→ RAW DATA:
===

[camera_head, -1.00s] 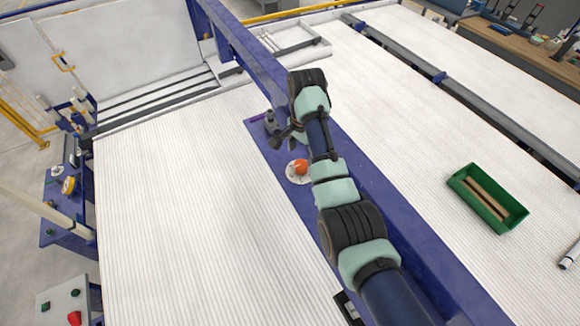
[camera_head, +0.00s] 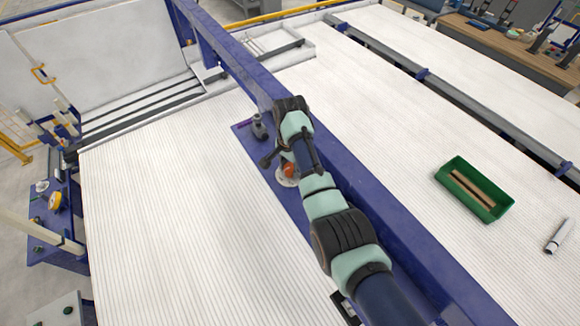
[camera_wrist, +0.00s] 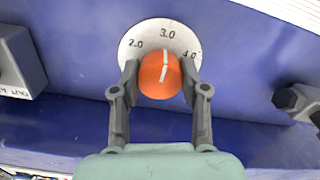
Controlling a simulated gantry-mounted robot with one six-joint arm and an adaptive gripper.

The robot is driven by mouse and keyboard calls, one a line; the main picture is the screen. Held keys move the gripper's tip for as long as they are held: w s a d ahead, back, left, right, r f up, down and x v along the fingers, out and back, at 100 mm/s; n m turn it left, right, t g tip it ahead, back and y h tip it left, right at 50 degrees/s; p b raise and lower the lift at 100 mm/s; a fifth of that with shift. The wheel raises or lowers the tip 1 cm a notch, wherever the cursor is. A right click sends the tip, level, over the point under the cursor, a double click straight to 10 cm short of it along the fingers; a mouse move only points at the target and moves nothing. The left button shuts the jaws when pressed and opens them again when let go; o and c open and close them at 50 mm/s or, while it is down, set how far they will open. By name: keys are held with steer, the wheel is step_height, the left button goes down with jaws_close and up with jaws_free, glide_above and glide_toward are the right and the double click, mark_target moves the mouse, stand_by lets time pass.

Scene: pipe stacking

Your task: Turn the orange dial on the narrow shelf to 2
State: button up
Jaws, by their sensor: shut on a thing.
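The orange dial (camera_wrist: 160,78) sits on a round white plate (camera_wrist: 160,36) marked 2.0, 3.0 and 4.0 in the wrist view. Its white line points close to 3.0. My gripper (camera_wrist: 160,85) has one finger on each side of the dial and is shut on it. In the head view the dial (camera_head: 289,170) is partly hidden by my gripper and arm, and its plate (camera_head: 287,182) shows around it. The dial is on the narrow blue shelf (camera_head: 247,137).
A grey block with lettering (camera_wrist: 18,60) stands left of the dial in the wrist view, and a dark knobbed part (camera_wrist: 292,100) lies right. A green bin (camera_head: 500,213) holding brown bars and a grey cylinder (camera_head: 558,236) are farther right.

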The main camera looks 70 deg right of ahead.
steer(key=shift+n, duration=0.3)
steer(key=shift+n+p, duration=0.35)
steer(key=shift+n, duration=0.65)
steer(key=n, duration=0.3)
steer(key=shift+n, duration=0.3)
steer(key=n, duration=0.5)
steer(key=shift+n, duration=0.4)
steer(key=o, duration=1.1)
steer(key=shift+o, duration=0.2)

===

→ WHAT YOU HAVE TO DO: Pictures excluded, repeat exactly the lines from the top of the material through the line with "Controlling a simulated", including both of those lines.

→ RESPONSE TO THE EXERCISE:
[camera_head, -1.00s] 
[camera_head, +0.00s] 
[camera_wrist, +0.00s] 
Controlling a simulated gantry-mounted robot with one six-joint arm and an adaptive gripper.

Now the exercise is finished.